What you need to do:
Don't include pictures. Quote the lines below from the first through the line that contains "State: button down".

>> Begin Data provided

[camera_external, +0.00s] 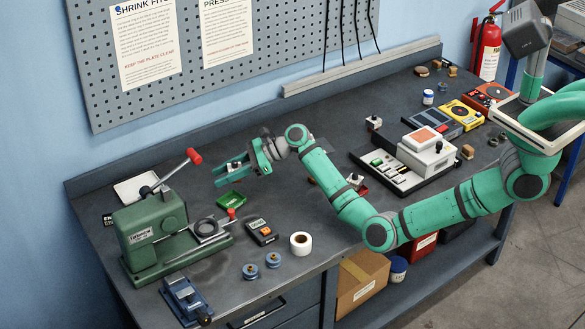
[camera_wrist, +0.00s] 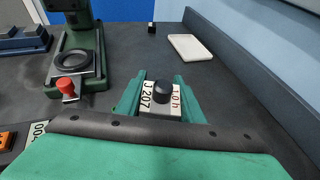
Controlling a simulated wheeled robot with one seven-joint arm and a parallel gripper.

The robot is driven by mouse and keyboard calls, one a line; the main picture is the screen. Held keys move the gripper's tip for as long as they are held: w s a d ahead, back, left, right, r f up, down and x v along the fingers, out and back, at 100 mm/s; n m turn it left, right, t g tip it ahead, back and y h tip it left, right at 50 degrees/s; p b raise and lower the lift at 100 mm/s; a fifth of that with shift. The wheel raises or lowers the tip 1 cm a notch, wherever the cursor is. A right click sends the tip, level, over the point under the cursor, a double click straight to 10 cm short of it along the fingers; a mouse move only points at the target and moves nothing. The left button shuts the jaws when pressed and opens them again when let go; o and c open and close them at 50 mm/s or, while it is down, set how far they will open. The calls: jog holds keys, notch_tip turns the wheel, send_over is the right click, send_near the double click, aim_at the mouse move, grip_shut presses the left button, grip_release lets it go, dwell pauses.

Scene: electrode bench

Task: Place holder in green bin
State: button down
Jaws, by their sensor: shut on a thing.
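The holder (camera_wrist: 148,102), a white labelled block with a black knob on top, sits between the green fingers of my gripper (camera_wrist: 164,84) in the wrist view. The fingers are shut on it. In the external view my gripper (camera_external: 231,171) is above the bench, and the holder is small and mostly hidden by the fingers. The green bin (camera_external: 231,200) is a small open tray on the bench, just below my gripper in the picture. In the wrist view the bin is mostly or wholly hidden behind my gripper.
A green press (camera_external: 152,236) with a red-tipped lever stands left of the bin. A white tray (camera_external: 135,188) lies behind it. A black-and-orange meter (camera_external: 262,232), tape roll (camera_external: 301,243) and blue spools (camera_external: 251,271) lie in front. Another knobbed block (camera_external: 373,123) stands right.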

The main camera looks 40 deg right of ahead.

>> End Data provided

Result of the exercise:
[camera_external, +0.00s] 
[camera_wrist, +0.00s] 
Controlling a simulated wheeled robot with one seven-joint arm and a parallel gripper.

The robot is driven by mouse and keyboard calls, one a line; the main picture is the screen. Held keys move the gripper's tip for as long as they are held: w s a d ahead, back, left, right, r f up, down and x v along the fingers, out and back, at 100 mm/s; n m turn it left, right, t g tip it ahead, back and y h tip it left, right at 50 degrees/s; p b raise and lower the lift at 100 mm/s; a fifth of that with shift. The wheel raises or lowers the tip 1 cm a notch, wherever the cursor is. A right click sends the tip, level, over the point under the cursor, a double click straight to 10 cm short of it along the fingers; a mouse move only points at the target and moves nothing. The left button shuts the jaws when pressed and opens them again when let go; o and c open and close them at 50 mm/s or, while it is down, set how far they will open. The calls: jog holds keys, notch_tip turns the wheel, send_over is the right click, send_near the double click, aim_at the mouse move, grip_shut presses the left button, grip_release lets it go, dwell pauses.

Scene: electrode bench

Task: Place holder in green bin
State: button down

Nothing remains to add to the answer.